Le patron du TNP, Jean Bellorini, reprend le spectacle inspiré du Cid de Corneille qu’il avait présenté cet été au château de Grignan. Un drôle de spectacle qui avait emballé la critique et les spectateurs.
A priori, Le Cid, la fameuse pièce en cinq actes écrite par Pierre Corneille en 1637, n’est pas l’œuvre la plus désopilante de notre répertoire classique. Certains des thèmes qu’elle brasse, tels honneur, violence, guerre et mort, ne portent pas spécialement à la rigolade.
Et pourtant Corneille présentait lui-même son œuvre comme une tragi-comédie.

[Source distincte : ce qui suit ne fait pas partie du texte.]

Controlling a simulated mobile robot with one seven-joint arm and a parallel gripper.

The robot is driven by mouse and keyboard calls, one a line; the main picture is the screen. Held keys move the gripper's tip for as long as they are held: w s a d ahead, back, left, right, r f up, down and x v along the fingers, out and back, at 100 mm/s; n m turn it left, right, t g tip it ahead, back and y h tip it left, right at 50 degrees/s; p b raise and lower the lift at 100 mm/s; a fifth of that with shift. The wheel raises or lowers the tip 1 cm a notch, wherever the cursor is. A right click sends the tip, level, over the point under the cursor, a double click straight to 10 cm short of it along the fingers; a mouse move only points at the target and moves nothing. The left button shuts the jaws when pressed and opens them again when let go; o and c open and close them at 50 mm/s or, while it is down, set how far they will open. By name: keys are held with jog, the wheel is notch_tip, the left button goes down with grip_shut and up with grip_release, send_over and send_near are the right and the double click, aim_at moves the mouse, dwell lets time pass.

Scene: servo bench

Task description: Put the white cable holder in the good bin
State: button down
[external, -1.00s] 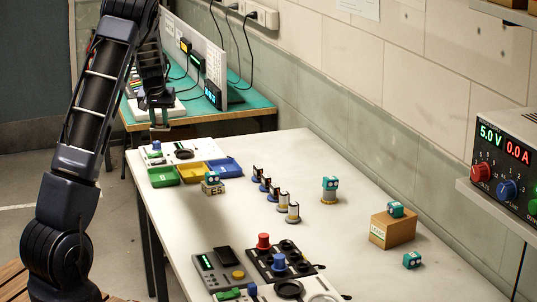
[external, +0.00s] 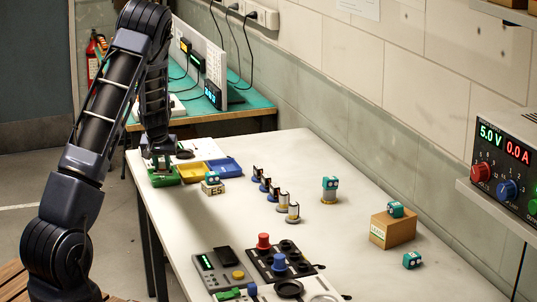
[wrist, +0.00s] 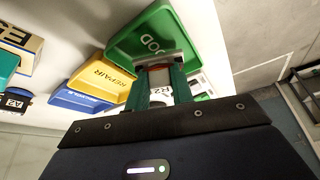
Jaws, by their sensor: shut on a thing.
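My gripper (external: 161,165) is low at the green good bin (external: 166,180) at the table's far left end. In the wrist view my gripper (wrist: 160,72) has its two green fingers closed on a white piece with dark marks, which I take as the white cable holder (wrist: 159,85). Most of the holder is hidden by the fingers. The fingertips overlap the near part of the good bin (wrist: 138,40), which is marked GOOD. I cannot tell whether the holder touches the bin floor.
The yellow repair bin (external: 194,173) and a blue bin (external: 225,168) stand in a row right of the green one. A teal servo on a small box (external: 212,188) is just in front. Several black-and-white pieces (external: 276,193) stand in a line farther right.

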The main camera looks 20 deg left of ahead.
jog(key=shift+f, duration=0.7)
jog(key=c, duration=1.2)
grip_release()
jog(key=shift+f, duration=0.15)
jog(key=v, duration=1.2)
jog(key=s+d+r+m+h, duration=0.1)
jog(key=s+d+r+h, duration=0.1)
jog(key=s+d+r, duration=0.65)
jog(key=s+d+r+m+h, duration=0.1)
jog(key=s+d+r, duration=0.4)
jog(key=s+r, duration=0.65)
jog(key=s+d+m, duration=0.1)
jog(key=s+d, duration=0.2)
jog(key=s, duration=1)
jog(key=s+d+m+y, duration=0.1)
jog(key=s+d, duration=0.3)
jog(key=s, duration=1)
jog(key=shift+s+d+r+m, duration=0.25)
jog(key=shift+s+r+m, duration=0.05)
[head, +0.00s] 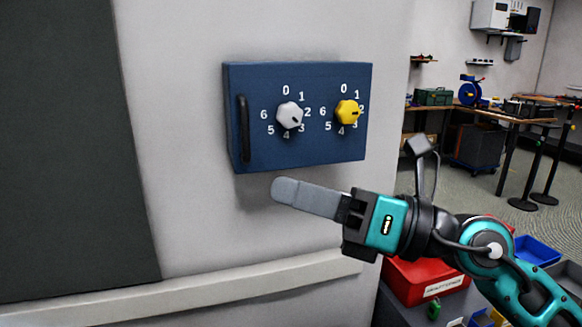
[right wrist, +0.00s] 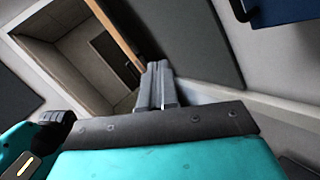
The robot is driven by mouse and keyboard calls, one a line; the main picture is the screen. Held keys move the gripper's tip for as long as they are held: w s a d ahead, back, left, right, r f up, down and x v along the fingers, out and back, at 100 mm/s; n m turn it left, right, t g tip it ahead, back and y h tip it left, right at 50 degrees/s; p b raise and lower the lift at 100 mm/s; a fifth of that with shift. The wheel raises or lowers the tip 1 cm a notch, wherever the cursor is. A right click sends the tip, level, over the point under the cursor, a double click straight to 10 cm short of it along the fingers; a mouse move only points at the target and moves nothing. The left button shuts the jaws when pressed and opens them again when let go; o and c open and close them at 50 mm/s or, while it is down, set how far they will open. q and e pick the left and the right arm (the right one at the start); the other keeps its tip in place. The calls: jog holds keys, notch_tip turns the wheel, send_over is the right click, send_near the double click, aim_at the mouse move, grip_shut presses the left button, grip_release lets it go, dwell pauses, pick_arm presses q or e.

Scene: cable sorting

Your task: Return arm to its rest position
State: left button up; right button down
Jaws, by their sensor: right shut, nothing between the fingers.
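My right gripper (head: 290,193) is shut and empty in the head view, its grey fingers pointing left just below a blue wall box. It appears apart from the box. In the right wrist view its two fingers (right wrist: 158,75) lie together with nothing between them. My right arm comes in from the lower right. My left gripper is not in view.
The blue box (head: 260,145) on the wall has a black handle (head: 245,128), a white dial (head: 288,115) and a yellow dial (head: 346,112). A pale rail (head: 200,290) runs below. Red bins (head: 415,290) stand behind my arm at lower right.

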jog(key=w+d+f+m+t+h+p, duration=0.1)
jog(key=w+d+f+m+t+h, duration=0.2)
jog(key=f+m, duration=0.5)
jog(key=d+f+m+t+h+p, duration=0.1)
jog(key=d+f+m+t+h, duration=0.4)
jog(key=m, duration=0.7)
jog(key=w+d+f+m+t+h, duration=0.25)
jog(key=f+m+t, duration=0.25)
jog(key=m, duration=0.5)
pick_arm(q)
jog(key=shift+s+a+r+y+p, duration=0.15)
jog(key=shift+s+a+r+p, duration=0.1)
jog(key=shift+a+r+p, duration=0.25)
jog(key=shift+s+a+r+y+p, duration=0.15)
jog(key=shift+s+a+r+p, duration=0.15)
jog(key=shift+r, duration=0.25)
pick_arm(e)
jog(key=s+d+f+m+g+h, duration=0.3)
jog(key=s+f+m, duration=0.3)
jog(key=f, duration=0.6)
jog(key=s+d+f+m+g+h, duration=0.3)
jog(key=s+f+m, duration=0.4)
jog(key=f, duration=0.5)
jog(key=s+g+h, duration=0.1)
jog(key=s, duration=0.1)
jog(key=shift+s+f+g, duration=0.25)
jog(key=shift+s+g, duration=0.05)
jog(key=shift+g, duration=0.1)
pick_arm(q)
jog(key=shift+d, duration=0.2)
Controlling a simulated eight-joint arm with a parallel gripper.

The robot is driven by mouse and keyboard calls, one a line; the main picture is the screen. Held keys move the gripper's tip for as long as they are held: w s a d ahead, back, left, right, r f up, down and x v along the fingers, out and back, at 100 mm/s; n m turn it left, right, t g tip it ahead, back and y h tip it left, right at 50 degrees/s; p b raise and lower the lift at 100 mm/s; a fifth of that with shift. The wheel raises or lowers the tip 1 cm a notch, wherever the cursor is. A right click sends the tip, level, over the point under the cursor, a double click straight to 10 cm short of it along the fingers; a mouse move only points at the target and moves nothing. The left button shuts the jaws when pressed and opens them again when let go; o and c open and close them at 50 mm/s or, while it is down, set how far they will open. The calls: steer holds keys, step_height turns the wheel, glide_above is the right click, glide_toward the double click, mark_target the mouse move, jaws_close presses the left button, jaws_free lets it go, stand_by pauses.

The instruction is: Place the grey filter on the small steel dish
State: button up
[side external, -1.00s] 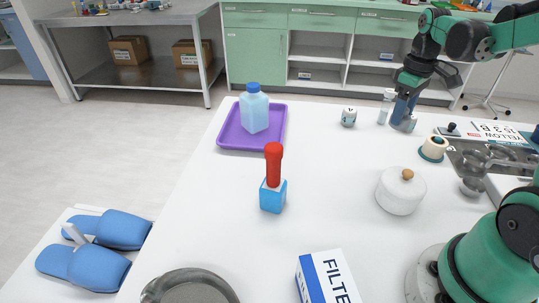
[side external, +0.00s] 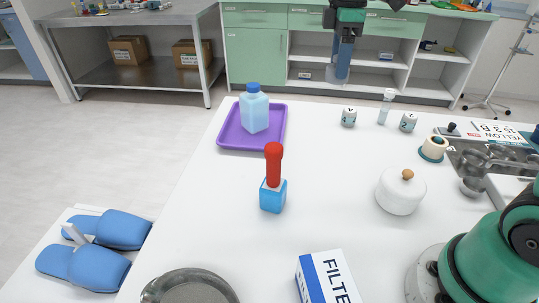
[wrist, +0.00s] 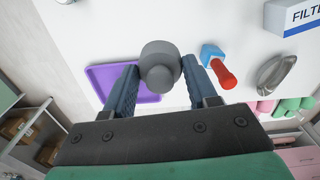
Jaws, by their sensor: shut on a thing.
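My gripper (side external: 342,74) hangs high above the far edge of the white table in the side view, fingers down. In the wrist view its blue fingers (wrist: 159,72) are shut on a grey rounded piece, the grey filter (wrist: 160,64). A round steel dish (side external: 153,289) with a shiny rim lies at the near left of the table, cut off by the bottom edge. It also shows in the wrist view (wrist: 261,76), at the right. The filter is well away from the dish.
A purple tray (side external: 280,135) holds a blue-capped bottle (side external: 254,114). Two small marked blocks (side external: 349,117) and a vial (side external: 384,108) stand at the back.

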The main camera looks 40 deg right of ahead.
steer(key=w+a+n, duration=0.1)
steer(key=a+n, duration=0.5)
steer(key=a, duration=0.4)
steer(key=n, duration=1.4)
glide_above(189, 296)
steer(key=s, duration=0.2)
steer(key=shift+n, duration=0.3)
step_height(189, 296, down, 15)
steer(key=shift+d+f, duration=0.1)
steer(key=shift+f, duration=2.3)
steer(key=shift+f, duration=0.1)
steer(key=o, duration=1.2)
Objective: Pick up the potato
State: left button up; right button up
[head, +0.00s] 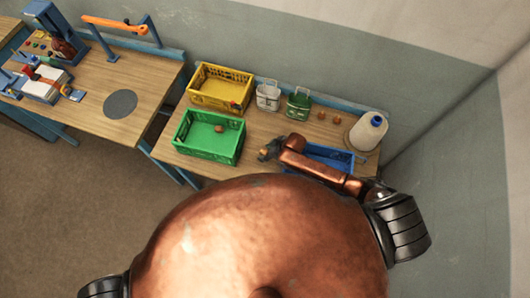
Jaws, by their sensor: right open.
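Two small brown roundish items, which look like potatoes, lie on the right table: one potato-like item (321,115) and another (336,119) just right of it. A reddish-brown item (219,128) is in the green crate (208,152), and another (233,104) is in the yellow crate (200,99). They are too small to tell apart surely. My left gripper is out of view.
A blue crate (337,155) is partly hidden under my right arm. A white basket (268,96), a green basket (299,104) and a white jug with a blue cap (367,132) stand along the back. A second table (143,75) with tools is at left.

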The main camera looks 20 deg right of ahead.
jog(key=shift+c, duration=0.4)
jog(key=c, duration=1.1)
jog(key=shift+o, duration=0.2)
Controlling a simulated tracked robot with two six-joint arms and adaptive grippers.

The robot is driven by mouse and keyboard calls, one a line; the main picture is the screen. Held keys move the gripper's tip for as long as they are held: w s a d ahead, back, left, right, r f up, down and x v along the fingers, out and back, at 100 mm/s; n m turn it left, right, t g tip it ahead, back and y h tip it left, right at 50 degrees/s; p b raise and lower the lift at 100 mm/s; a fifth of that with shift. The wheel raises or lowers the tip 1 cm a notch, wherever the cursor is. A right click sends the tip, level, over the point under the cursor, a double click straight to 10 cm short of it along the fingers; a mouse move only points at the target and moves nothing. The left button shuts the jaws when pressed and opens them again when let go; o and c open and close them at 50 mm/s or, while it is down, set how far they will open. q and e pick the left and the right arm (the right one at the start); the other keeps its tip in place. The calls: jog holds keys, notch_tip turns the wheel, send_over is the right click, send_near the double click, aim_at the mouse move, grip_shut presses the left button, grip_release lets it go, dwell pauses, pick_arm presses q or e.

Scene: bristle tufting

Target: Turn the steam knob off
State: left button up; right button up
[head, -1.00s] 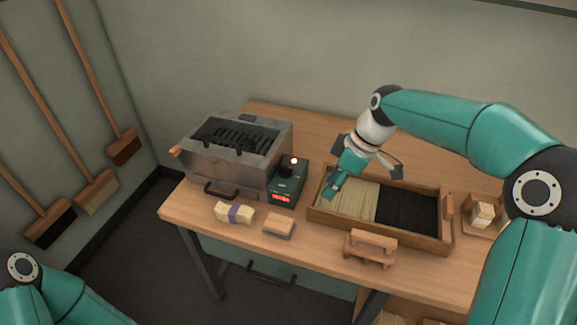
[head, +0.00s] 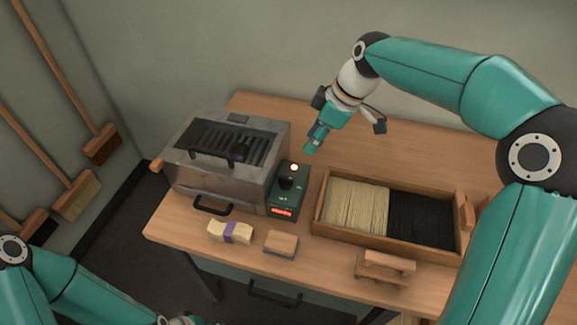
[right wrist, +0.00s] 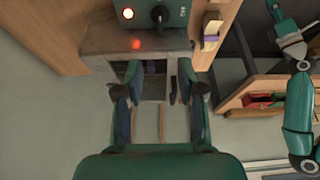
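The steam knob (head: 288,183) is a black knob on a dark green control box (head: 274,202) beside the metal steamer. A lit red-white lamp (head: 294,167) and a red display (head: 282,212) are on the same box. The knob also shows at the top of the right wrist view (right wrist: 158,15); its setting is unclear. My right gripper (head: 312,142) hangs above and to the right of the knob, apart from it. Its fingers are apart and empty in the right wrist view (right wrist: 158,80). My left arm enters low at the left; its fingers are not clearly visible.
The steamer (head: 223,165) with a dark grate and front handle stands left of the control box. A wooden tray (head: 385,240) of pale and black bristles lies to the right. A purple-banded bundle (head: 230,232) and a small block (head: 281,243) lie in front.

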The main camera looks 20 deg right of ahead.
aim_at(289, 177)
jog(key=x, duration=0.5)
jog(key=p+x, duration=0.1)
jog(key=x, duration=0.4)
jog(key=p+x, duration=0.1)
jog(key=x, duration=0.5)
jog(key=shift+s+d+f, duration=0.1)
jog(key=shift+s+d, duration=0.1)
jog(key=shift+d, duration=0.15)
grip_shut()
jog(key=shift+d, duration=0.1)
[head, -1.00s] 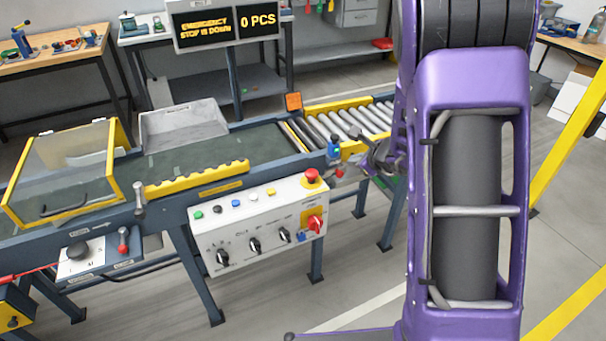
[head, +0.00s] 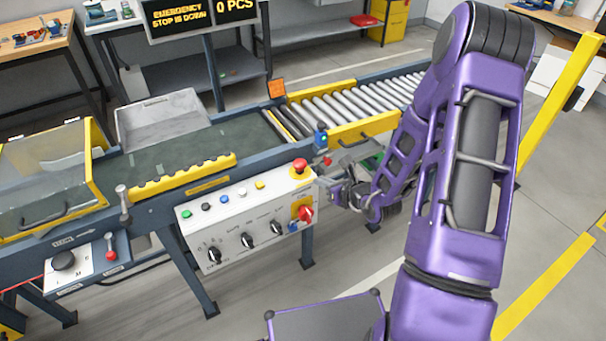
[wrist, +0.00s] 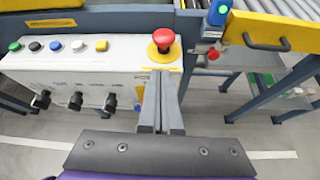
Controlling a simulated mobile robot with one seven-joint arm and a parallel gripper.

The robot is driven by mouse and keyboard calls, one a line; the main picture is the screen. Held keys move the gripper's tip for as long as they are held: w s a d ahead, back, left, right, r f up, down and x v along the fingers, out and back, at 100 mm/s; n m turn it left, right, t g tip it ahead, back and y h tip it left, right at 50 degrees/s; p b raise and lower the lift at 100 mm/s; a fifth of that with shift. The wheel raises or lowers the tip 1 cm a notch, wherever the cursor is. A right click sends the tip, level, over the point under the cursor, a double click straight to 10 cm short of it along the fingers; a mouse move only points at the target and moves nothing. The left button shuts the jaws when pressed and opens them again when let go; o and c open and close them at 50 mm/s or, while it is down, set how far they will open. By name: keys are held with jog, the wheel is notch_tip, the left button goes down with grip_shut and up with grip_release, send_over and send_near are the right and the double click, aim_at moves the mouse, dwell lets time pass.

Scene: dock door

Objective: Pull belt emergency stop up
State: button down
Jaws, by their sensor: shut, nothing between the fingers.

Mais sans doute que, jusqu’à présent, les grandes mises en scène de la pièce, notamment celle, historique, de Jean Vilar, avec Gérard Philipe dans le rôle-titre, mettaient davantage en exergue son caractère tragique. C’est de ces lectures, un peu plombantes, que Jean Bellorini s’est délibérément éloigné dans sa version dite “inspirée” du chef-d’œuvre, rebaptisée pour l’occasion Histoire d’un Cid.
Ce changement de titre n’est pas anodin. Jean Bellorini a pris toutes les libertés nécessaires avec le texte, mais sans jamais le trahir ni le moquer, pour en offrir une lecture claire, où chacun peut se retrouver – les plus jeunes comme les plus anciens –, essentiellement axée sur l’humour et l’aspect burlesque de différentes situations.
Château gonflable pour mise en scène gonflée
Le Cid qu’il montre, incarné par l’excellent François Deblock (dont la silhouette gracile est inoubliable), écartelé entre son amour pour la belle Chimène (Cindy Almeida de Brito surprenante) et son sens de l’honneur qui lui impose une vengeance à l’encontre de son futur beau-père, Don Diègue (Federico Vanni, impec), est à la fois touchant et comique.
Cette irrésistible drôlerie s’impose d’emblée grâce au décor inattendu imaginé par le patron du TNP : l’élément essentiel n’est autre qu’un dérisoire château gonflable. Quatre comédiens se partagent tous les rôles de la nombreuse distribution et rebondissent tels des enfants rieurs entre les tourelles de ce drôle de palais-trampoline. De surcroît, le texte prend souvent des airs de slam tant sa musicalité est soulignée.
Et comme la pièce est sans doute l’une de celles dont le public connaît par cœur de nombreuses répliques (souvent apprises au lycée), il est invité à les répéter à la suite des comédiens : “Ô rage ! Ô désespoir ! Ô vieillesse ennemie !”, “La valeur n’attend pas le nombre des années”, “Va, je ne te hais point”, “Nous partîmes 500 et par un prompt renfort…”. On entend même le tube de Daniel Balavoine, issu de Starmania, SOS d’un terrien en détresse, repris de façon aussi étonnante qu’émouvante par un Cid transi.
Toute cette fantaisie débridée, cette inventivité amènent une lecture fluide et agréable de l’œuvre. Où l’amour devient l’élément moteur de cette tragi-comédie, ici bien plus comique que tragique.